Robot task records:
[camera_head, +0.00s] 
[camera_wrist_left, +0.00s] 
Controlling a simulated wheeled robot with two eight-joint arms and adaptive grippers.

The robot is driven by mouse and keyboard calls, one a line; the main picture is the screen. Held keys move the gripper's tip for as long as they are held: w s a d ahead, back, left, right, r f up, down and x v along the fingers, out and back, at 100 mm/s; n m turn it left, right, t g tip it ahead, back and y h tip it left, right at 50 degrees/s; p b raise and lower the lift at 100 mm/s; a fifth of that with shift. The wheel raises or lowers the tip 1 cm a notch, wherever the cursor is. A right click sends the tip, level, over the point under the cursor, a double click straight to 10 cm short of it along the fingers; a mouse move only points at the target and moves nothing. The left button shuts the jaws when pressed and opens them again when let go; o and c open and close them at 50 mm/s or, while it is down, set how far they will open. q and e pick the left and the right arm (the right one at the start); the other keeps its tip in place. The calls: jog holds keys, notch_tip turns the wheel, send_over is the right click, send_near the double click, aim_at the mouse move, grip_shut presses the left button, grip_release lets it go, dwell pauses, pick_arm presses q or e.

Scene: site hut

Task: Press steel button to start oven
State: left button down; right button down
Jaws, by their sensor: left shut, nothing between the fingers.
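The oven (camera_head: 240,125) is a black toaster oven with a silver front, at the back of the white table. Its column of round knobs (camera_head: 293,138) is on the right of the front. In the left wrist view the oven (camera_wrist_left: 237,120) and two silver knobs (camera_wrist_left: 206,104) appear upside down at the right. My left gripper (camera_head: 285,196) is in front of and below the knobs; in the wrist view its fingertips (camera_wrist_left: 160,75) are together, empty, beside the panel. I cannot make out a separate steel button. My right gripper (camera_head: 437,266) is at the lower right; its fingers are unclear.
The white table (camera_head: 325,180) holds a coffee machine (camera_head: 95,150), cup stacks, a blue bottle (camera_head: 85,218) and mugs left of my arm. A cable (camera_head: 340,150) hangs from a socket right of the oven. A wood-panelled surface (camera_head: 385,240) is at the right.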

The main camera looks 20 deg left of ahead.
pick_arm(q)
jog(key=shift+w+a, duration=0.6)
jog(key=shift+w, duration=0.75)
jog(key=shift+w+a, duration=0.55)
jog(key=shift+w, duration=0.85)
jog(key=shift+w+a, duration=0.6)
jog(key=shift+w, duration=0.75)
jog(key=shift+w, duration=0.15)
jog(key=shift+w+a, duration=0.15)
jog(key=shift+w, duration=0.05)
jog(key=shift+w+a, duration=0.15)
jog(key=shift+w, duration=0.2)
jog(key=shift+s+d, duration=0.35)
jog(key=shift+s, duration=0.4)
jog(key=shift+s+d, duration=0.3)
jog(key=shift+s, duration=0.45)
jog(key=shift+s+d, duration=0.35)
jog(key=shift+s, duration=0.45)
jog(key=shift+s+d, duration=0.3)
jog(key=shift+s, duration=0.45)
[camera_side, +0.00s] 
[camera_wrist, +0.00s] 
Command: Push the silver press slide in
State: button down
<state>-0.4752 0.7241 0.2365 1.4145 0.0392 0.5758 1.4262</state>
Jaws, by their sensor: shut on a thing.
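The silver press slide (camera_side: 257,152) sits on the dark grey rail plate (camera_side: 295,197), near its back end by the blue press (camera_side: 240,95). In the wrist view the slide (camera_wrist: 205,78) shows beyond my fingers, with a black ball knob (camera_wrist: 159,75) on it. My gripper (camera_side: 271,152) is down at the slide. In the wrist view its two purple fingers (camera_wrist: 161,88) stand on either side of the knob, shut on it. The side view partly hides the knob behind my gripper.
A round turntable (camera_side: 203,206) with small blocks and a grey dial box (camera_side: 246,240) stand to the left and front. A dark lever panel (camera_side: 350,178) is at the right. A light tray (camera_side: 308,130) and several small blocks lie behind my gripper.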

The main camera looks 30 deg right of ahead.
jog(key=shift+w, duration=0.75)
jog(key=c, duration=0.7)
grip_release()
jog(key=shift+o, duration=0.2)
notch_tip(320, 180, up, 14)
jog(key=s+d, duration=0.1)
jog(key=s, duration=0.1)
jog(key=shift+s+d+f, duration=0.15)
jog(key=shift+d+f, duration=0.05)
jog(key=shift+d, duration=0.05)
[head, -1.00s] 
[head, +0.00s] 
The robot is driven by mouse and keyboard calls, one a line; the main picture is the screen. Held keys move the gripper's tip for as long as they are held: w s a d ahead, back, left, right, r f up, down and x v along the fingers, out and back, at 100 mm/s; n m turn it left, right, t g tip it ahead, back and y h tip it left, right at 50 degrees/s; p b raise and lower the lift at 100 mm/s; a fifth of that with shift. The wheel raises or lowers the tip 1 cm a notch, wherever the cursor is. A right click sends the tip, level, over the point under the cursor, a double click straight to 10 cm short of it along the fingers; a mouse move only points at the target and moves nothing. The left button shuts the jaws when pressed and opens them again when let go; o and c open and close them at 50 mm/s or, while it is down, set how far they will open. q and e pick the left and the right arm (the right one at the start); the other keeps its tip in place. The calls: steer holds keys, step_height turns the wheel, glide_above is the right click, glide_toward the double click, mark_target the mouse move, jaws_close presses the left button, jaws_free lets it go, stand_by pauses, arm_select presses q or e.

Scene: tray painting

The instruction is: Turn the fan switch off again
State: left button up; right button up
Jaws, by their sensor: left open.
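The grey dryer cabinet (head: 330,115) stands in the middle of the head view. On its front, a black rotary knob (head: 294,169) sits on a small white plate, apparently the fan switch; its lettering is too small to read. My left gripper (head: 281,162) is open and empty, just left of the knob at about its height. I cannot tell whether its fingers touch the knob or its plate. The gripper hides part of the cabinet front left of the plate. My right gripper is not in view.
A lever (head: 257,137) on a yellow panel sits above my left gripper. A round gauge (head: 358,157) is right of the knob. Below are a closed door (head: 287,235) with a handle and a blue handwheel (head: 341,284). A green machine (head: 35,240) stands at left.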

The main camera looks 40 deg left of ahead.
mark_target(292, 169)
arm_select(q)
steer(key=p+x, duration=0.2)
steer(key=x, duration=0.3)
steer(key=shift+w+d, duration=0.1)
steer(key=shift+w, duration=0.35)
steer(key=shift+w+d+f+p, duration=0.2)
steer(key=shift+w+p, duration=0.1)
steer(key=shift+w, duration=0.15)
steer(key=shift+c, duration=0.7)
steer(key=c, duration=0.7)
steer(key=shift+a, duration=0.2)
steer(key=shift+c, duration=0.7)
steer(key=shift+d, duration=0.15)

GOAL OF THE EXERCISE »
Make an exact copy of the material above.

WORKED ANSWER »
[camera_head, +0.00s] 
[camera_wrist_left, +0.00s] 
Controlling a simulated wheeled robot with two eight-joint arms and adaptive grippers.

The robot is driven by mouse and keyboard calls, one a line; the main picture is the screen. Held keys move the gripper's tip for as long as they are held: w s a d ahead, back, left, right, r f up, down and x v along the fingers, out and back, at 100 mm/s; n m turn it left, right, t g tip it ahead, back and y h tip it left, right at 50 degrees/s; p b raise and lower the lift at 100 mm/s; a fifth of that with shift. The wheel raises or lowers the tip 1 cm a notch, wherever the cursor is. A right click sends the tip, level, over the point under the cursor, a double click straight to 10 cm short of it along the fingers; a mouse move only points at the target and moves nothing. The left button shuts the jaws when pressed and opens them again when let go; o and c open and close them at 50 mm/s or, while it is down, set how far they will open. q and e pick the left and the right arm (the right one at the start); the other keeps its tip in place. The calls: jog holds keys, notch_tip turns the wheel, send_over is the right click, send_near the double click, aim_at the mouse move, grip_shut presses the left button, grip_release lets it go, dwell pauses, pick_arm presses q or e.

Scene: site hut

Task: Press steel button to start oven
State: left button down; right button down
Jaws, by their sensor: left shut, nothing between the fingers.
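The oven (camera_head: 240,125) is a black toaster oven with a silver front, at the back of the white table. Its column of round knobs (camera_head: 293,138) is on the right of the front. In the left wrist view the oven (camera_wrist_left: 237,120) and two silver knobs (camera_wrist_left: 206,104) appear upside down at the right. My left gripper (camera_head: 285,196) is in front of and below the knobs; in the wrist view its fingertips (camera_wrist_left: 160,75) are together, empty, beside the panel. I cannot make out a separate steel button. My right gripper (camera_head: 437,266) is at the lower right; its fingers are unclear.
The white table (camera_head: 325,180) holds a coffee machine (camera_head: 95,150), cup stacks, a blue bottle (camera_head: 85,218) and mugs left of my arm. A cable (camera_head: 340,150) hangs from a socket right of the oven. A wood-panelled surface (camera_head: 385,240) is at the right.

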The main camera looks 20 deg left of ahead.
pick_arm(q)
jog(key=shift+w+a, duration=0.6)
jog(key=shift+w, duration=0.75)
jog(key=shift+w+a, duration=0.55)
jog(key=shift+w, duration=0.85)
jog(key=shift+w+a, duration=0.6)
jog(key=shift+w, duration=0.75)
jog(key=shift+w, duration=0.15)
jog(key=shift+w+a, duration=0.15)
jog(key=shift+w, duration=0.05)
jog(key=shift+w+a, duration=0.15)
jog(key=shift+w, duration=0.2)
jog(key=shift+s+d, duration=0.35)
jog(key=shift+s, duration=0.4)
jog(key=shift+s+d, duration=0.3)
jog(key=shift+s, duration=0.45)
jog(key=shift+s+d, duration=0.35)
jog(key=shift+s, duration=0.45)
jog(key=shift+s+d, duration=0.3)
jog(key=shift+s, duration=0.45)
[camera_side, +0.00s] 
[camera_wrist, +0.00s] 
Command: Push the silver press slide in
State: button down
<state>-0.4752 0.7241 0.2365 1.4145 0.0392 0.5758 1.4262</state>
Jaws, by their sensor: shut on a thing.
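The silver press slide (camera_side: 257,152) sits on the dark grey rail plate (camera_side: 295,197), near its back end by the blue press (camera_side: 240,95). In the wrist view the slide (camera_wrist: 205,78) shows beyond my fingers, with a black ball knob (camera_wrist: 159,75) on it. My gripper (camera_side: 271,152) is down at the slide. In the wrist view its two purple fingers (camera_wrist: 161,88) stand on either side of the knob, shut on it. The side view partly hides the knob behind my gripper.
A round turntable (camera_side: 203,206) with small blocks and a grey dial box (camera_side: 246,240) stand to the left and front. A dark lever panel (camera_side: 350,178) is at the right. A light tray (camera_side: 308,130) and several small blocks lie behind my gripper.

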The main camera looks 30 deg right of ahead.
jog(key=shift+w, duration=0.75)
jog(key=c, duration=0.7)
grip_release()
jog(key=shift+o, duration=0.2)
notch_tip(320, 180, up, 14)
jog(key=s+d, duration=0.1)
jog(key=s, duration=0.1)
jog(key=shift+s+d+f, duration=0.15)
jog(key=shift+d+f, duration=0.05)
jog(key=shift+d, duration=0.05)
[head, -1.00s] 
[head, +0.00s] 
The robot is driven by mouse and keyboard calls, one a line; the main picture is the screen. Held keys move the gripper's tip for as long as they are held: w s a d ahead, back, left, right, r f up, down and x v along the fingers, out and back, at 100 mm/s; n m turn it left, right, t g tip it ahead, back and y h tip it left, right at 50 degrees/s; p b raise and lower the lift at 100 mm/s; a fifth of that with shift. The wheel raises or lowers the tip 1 cm a notch, wherever the cursor is. A right click sends the tip, level, over the point under the cursor, a double click straight to 10 cm short of it along the fingers; a mouse move only points at the target and moves nothing. The left button shuts the jaws when pressed and opens them again when let go; o and c open and close them at 50 mm/s or, while it is down, set how far they will open. q and e pick the left and the right arm (the right one at the start); the other keeps its tip in place. The calls: steer holds keys, step_height turns the wheel, glide_above is the right click, glide_toward the double click, mark_target the mouse move, jaws_close presses the left button, jaws_free lets it go, stand_by pauses, arm_select presses q or e.

Scene: tray painting

The instruction is: Turn the fan switch off again
State: left button up; right button up
Jaws, by their sensor: left open.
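The grey dryer cabinet (head: 330,115) stands in the middle of the head view. On its front, a black rotary knob (head: 294,169) sits on a small white plate, apparently the fan switch; its lettering is too small to read. My left gripper (head: 281,162) is open and empty, just left of the knob at about its height. I cannot tell whether its fingers touch the knob or its plate. The gripper hides part of the cabinet front left of the plate. My right gripper is not in view.
A lever (head: 257,137) on a yellow panel sits above my left gripper. A round gauge (head: 358,157) is right of the knob. Below are a closed door (head: 287,235) with a handle and a blue handwheel (head: 341,284). A green machine (head: 35,240) stands at left.

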The main camera looks 40 deg left of ahead.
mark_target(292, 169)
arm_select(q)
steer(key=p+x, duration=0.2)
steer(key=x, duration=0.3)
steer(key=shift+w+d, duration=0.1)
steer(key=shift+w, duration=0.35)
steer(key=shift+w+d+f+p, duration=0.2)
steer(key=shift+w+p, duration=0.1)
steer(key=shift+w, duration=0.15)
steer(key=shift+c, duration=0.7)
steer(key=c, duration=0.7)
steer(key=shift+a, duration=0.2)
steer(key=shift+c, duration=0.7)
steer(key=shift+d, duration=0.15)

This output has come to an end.